Semantic analysis is usually a pass between parsing and code generation,
transforming the parse tree and complaining about source it thinks is fishy.
If done in any conventional way, it has no crosstalk at all with either the
parsing work that precedes it or the code generation that follows it. It's
a pipe stage between them, whose output is of the same type as its input.
That is, it's a "pluggable component" in its own right, and doesn't even
need to be run. So potential for interference just isn't there.
At present, Python is very unusual both in:
1) Having no identifiable semantic pass at all, parsing directly to byte
code, and enforcing its few semantic constraints (like "'continue' not
properly in loop") lumped in with both of those.
2) Having one trivial optimization pass-- 76 lines of code instead of the
usual 76,000 <wink> --running after the byte code has been generated.
However, the sole transformation made here (distinguishing local from
non-local names) is much more properly viewed as being a part of semantic
analysis than as being "an optimization". It's deducing trivial info about
what names *mean* (i.e., basic semantics), and is called optimization here
only because Python didn't do it at first.
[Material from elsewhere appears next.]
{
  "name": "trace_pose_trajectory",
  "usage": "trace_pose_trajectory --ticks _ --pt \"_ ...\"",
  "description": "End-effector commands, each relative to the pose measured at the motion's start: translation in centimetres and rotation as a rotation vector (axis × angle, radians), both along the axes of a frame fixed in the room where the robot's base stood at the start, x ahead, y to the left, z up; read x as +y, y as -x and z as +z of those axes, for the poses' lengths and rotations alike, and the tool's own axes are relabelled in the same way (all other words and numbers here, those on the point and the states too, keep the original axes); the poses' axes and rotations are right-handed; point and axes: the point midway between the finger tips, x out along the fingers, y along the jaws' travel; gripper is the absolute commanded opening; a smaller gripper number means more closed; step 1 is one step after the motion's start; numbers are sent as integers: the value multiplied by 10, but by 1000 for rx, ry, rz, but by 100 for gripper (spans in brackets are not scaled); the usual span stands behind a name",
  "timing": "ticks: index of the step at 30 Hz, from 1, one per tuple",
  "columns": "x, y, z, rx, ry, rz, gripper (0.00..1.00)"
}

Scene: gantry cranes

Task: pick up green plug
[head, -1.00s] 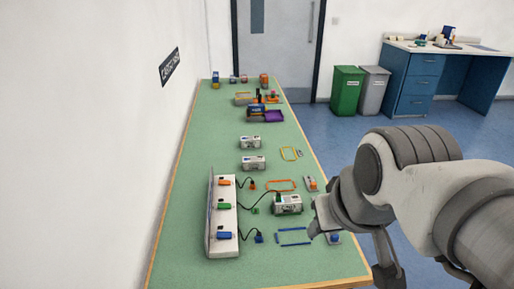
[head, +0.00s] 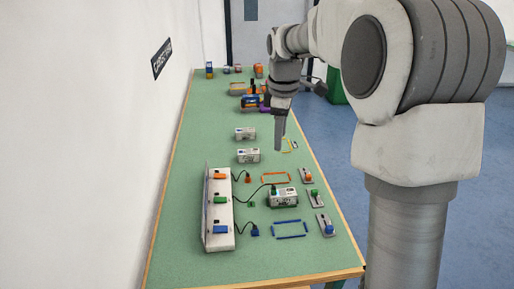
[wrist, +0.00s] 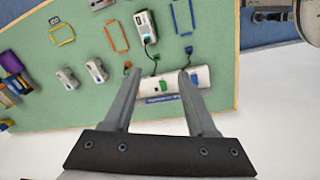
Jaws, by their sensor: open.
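A green plug (head: 287,192) appears to sit on the white boxy device (head: 283,200), with a black cord running to it from the long white panel (head: 218,222). The device shows in the wrist view (wrist: 146,22) with green at its lower end (wrist: 147,40). A small green piece (head: 250,203) lies on the mat between panel and device; its exact shape is unclear. My gripper (head: 279,146) is open and empty, pointing down above the table, farther back than the device. Its two fingers are spread in the wrist view (wrist: 160,74), apart from the device.
An orange plug (head: 248,177) and a blue plug (head: 254,231) lie on the green mat with cords. Orange (head: 276,178) and blue (head: 290,229) frames lie flat nearby. Two white blocks, one nearer (head: 248,156) and one farther (head: 245,134), stand left of my gripper. The wall bounds the left side.

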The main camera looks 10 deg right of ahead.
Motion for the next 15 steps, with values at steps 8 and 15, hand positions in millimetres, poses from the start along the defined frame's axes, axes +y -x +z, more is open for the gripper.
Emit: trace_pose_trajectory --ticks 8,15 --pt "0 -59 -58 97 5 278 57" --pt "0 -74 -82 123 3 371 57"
So relating this to a traditional compiler, I'd say that "optimize()" is
truly Python's semantic analysis pass, and all that comes before it is the
parsing pass -- a parsing pass with output in a form that's unfortunately
clumsy for further semantic analysis, but so it goes. The byte code is such
a direct reflection of the parse tree that there's really little fundamental
difference between them.
So for minimal disruption, I'd move "optimize" into a new module and call it
the semantic analysis pass, and it would work with the byte code. Just as
now, you wouldn't *need* to call it at all. Unlike now, the parsing pass
probably needs to save away some more info (e.g., I don't *think* it keeps
track of what all is in a module now in any usable way).
For Python2, I hope Guido adopts a more traditional structure (i.e., parsing
produces a parse tree, codegen produces bytecode from a parse tree, and
other tree->tree transformers can be plugged in between them). Almost all
compilers follow this structure, and not because compiler writers are
unimaginative droids <wink>. Compile-time for Python isn't anywhere near
being a problem now, even on my creaky old 166MHz machine; I suspect the
current structure reflects worry about that on much older & slower machines.
Some of the most useful Perl msgs need to be in com_xxx, though, or even
earlier. The most glaring example is runaway triple-quoted strings.
Python's "invalid token" pointing at the end of the file is maddeningly
unhelpful; Perl says it looks like you have a runaway string, and gives the
line number it thinks it may have started on. That guess is usually
correct, or points you to what you *thought* was the end of a different
string. Either way your recovery work is slashed. (Of course IDLE is even
better: the whole tail of the file changes to "string color", and you just
need to look up until the color changes!)
> In addition, more global checks probably won't be possible (reasoning
> code across module boundaries for instance) because the compiler's view of
> the world is fairly narrow.
As above, I don't think there's enough now even to analyze one module in
> I think lint-like tools should be implemented in Python (possibly with the
> support of an extension module for performance-critical sections) which is
> then called from the compiler proper under appropriate circumstances
> (warnings enabled, all necessary modules importable, etc).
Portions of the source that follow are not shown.